Sin embargo, con algunos certeros ajustes del Vasco, ese Boca desconcertado empezó a pisar cada vez más fuerte. A sumar victorias y a hacerse respetar nuevamente, luego de una etapa en la que vencerlo, incluso en La Bombonera, parecía una tarea accesible para cualquiera.

El elocuente 3-0 ante Rosario Central, que le permitió pasar a octavos de final de la Copa Sudamericana, fue un punto alto de ese proceso. Acaso la canción más afinada de la nueva gestión.

Allí, uno de los hombres postergados por Bianchi, Andrés Chávez, clavó dos golazos. Luego de esporádicas apariciones tibias durante el mandato de Bianchi, Chávez viene dando indicios crecientes de su porte de goleador. De su potencia y jerarquía para definir.
Pero, curiosamente, una vez que el equipo alcanza la versión largamente anhelada, irrumpe el gran mito del recambio necesario.

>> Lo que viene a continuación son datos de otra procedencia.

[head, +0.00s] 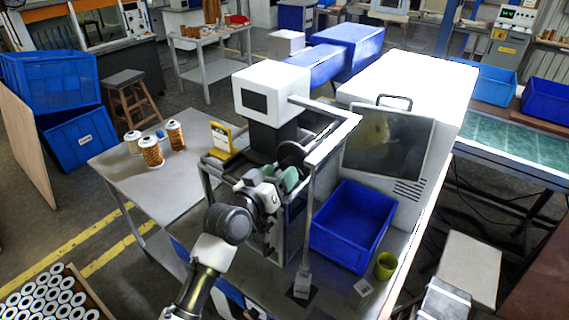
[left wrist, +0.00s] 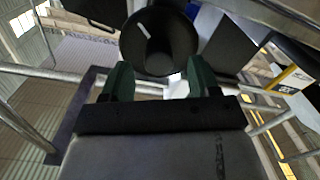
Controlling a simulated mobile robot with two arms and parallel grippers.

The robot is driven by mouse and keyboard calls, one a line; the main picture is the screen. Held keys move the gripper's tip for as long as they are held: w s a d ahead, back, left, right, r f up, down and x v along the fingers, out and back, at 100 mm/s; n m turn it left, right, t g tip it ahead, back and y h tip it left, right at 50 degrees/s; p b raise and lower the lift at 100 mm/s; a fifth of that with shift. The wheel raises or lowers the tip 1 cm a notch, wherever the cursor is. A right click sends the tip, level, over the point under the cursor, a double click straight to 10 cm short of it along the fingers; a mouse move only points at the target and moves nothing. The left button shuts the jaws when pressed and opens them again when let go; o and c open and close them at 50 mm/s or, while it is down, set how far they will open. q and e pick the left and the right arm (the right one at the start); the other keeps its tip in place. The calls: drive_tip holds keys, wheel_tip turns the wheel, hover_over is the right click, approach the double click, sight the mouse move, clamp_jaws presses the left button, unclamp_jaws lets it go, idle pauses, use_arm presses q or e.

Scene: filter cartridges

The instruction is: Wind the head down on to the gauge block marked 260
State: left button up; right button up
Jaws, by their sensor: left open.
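The machine's white head box (head: 270,92) with a dark screen sits over a black column inside a metal frame. A dark round wheel (head: 291,153) is beside the column; a dark round knob or handle (left wrist: 158,42) shows just beyond my fingers in the left wrist view. My left gripper (head: 283,181), with green fingers, is in front of the machine; in the left wrist view the gripper (left wrist: 159,80) is open, fingers apart, nothing clearly between them. A small grey block (head: 303,281) stands on a dark plate; its marking cannot be read.
A blue bin (head: 352,227) and a green-yellow cup (head: 385,266) are right of the frame. A yellow holder with a white card (head: 221,139) stands left of it. Several cartridges (head: 151,153) stand on the left table, which has free room. Frame posts surround my left gripper.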

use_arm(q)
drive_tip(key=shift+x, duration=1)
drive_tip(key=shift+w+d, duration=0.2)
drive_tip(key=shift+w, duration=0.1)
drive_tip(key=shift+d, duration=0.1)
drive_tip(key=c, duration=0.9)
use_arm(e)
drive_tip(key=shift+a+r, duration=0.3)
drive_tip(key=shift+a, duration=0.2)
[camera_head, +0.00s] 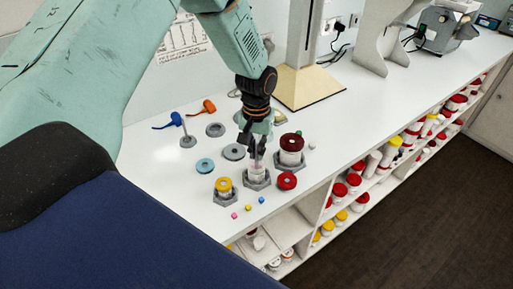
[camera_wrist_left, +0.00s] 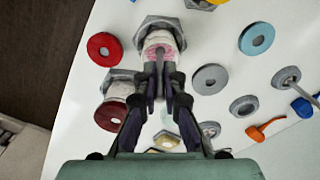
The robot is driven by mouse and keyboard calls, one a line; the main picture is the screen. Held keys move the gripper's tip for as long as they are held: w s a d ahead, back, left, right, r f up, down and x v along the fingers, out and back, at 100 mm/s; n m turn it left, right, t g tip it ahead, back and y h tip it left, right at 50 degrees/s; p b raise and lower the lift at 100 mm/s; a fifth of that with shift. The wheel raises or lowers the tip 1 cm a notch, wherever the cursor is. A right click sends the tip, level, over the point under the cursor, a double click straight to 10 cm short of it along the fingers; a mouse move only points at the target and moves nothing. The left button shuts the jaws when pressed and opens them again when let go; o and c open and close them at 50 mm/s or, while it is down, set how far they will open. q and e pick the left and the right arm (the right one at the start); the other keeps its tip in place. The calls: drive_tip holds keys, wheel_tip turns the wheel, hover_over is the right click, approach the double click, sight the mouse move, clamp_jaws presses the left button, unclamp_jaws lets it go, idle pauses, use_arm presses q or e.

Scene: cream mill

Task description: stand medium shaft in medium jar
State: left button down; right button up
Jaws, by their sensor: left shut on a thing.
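The medium jar (camera_head: 257,175) stands upright in a grey hexagonal base, between a jar with a yellow ring lid and a taller dark-red-lidded jar. Its top is open, with something pink at its mouth in the left wrist view (camera_wrist_left: 158,50). My left gripper (camera_head: 257,150) points down right over this jar and is shut on the medium shaft. The fingers hide most of the shaft, and I cannot tell how deep its lower end is. My right gripper is not in view.
The yellow-lidded jar (camera_head: 224,187) and dark-red-lidded jar (camera_head: 291,148) stand close on either side. A red disc (camera_head: 286,180), blue ring (camera_head: 204,166) and grey ring (camera_head: 233,152) lie around. Small coloured cubes lie near the front edge.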

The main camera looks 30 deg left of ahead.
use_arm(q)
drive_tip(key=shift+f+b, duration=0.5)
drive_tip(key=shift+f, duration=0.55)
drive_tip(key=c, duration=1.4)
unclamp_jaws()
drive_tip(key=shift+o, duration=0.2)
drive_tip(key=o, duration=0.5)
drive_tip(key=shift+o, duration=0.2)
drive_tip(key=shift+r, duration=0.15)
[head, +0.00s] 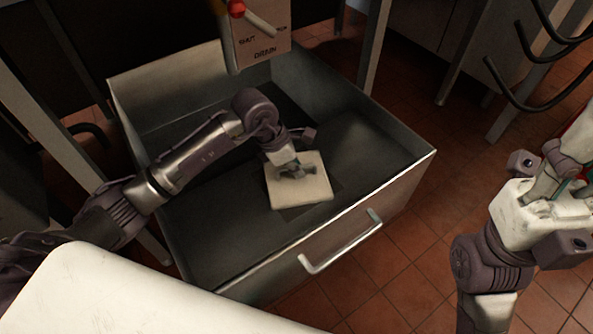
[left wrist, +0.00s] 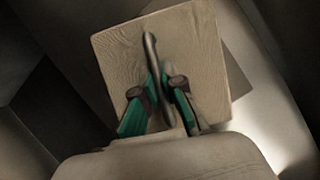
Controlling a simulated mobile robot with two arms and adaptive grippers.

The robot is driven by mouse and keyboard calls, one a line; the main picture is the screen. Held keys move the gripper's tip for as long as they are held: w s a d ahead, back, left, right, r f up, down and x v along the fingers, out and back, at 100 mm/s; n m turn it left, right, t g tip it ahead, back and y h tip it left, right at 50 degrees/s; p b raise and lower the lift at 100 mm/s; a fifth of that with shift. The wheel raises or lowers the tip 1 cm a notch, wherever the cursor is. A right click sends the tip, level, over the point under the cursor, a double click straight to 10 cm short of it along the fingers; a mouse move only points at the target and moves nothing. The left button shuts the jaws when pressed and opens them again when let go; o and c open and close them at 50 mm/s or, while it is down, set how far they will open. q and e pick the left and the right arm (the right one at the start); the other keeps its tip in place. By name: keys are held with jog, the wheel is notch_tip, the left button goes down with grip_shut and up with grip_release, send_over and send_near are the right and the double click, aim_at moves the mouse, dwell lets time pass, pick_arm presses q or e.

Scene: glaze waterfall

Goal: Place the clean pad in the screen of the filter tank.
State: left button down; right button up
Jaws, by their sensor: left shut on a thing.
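The pad (head: 314,188) is a pale, square, flat piece with a raised grip on top. My left gripper (head: 292,169) is inside the tank, above the pad. In the left wrist view its green-tipped fingers (left wrist: 160,103) are closed on the grip, and the pad (left wrist: 200,45) lies beyond them. The filter tank (head: 395,180) is an open, grey, box-like metal drawer with a front handle. A dark patch shows around the pad's edge; I cannot tell whether it is shadow or the screen. My right gripper (head: 568,182) is at the right edge, outside the tank; its fingers are unclear.
A box marked with "DRAIN" (head: 262,35) and a lever with a red knob (head: 237,8) hang over the tank's back edge. A white surface (head: 110,290) covers the lower left. Dark curved hooks (head: 540,75) stick out at upper right. Tiled floor (head: 425,245) lies right of the tank.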

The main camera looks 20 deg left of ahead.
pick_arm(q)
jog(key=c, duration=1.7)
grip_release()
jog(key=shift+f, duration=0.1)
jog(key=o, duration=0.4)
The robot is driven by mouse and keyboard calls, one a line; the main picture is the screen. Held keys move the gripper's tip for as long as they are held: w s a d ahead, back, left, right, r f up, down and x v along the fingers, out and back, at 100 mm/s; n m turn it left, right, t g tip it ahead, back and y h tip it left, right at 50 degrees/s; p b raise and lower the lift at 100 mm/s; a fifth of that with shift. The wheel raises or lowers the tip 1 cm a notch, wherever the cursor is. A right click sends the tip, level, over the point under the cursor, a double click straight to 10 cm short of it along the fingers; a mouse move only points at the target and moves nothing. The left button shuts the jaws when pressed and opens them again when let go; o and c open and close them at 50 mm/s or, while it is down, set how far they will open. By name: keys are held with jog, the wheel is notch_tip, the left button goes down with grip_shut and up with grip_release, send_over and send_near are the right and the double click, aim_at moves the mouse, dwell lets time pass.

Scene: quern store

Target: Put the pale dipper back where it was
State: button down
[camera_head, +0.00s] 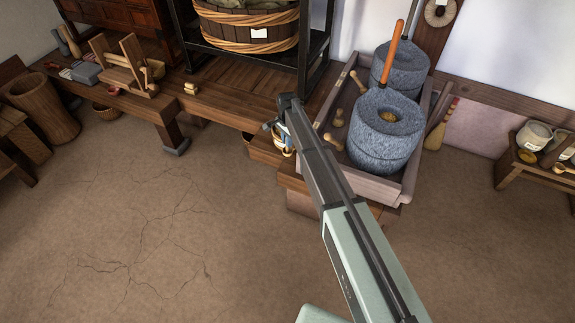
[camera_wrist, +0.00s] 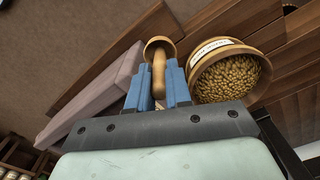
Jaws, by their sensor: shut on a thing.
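My gripper (camera_wrist: 160,70) shows in the wrist view with two blue fingers. It is shut on a pale wooden dipper (camera_wrist: 158,48), whose handle lies between the fingers and whose round cup shows just beyond the fingertips. A wooden tub (camera_wrist: 192,82) with a white label, full of small tan grains or beans, is close to the right of the fingers. In the head view my gripper (camera_head: 271,126) is mostly hidden by my arm, beside the low wooden step left of the stone quern. The dipper cannot be made out clearly there.
A pale trough (camera_head: 405,192) holds grey stone querns (camera_head: 383,140) and several small wooden tools, right of my arm. A wooden bench (camera_head: 225,100) runs along the back, with a large rope-bound tub (camera_head: 250,28) on a black rack. The floor (camera_head: 130,220) at front left is clear.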

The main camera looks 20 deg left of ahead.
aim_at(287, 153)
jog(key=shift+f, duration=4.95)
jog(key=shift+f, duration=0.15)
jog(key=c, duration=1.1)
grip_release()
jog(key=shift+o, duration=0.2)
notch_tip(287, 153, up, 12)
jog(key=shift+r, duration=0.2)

Ya saben: rotar jugadores para evitar el supuesto agotamiento que acarrearía la seguidilla de esfuerzos. Según parece, jugadores jóvenes y entrenados para la alta competencia no pueden afrontar dos partidos semanales.

Así, Arruabarrena, para enfrentar a Banfield, decidió desandar el camino recorrido y afectar los puntos neurálgicos de un equipo que estaba despegando. Porque mandó a descansar a dos hombres clave de esta recuperación. Precisamente Chávez (le dejó su lugar al Burrito Martínez) y Marcelo Meli, puntal de la mitad de la cancha y socio eficaz de Fernando Gago, que además se apropió de las simpatías de la tribuna. En su lugar fue Gonzalo Castellani.

El ingreso de Emanuel Insúa por Nicolás Colazo tiene sentido no sólo para refrescar al equipo sino porque le devuelve a un especialista -de buenas campañas, por otra parte- la custodia del lateral izquierdo en el que Colazo fue un voluntarioso improvisado, por más que haya cubierto el puesto con solvencia.

El propio Arruabarrena, con sus retoques pretendidamente forzosos, proyectaba una amenaza a la solidez y previsibilidad que Boca había construido en unas pocas fechas. Nadie discute la capacidad de Martínez y Castellani (Martínez es probablemente mejor que Chávez y Castellani está parejo con Meli); lo que se objeta es la oportunidad. Cuando los futbolistas se asientan, cuando dejan brotar la confianza, mejor no removerlos.

Boca no jugó tan mal frente a Banfield. Pero retrocedió un par de casilleros. El gol de Chávez quizá haya convencido al entrenador de que las rachas venturosas no se las combate.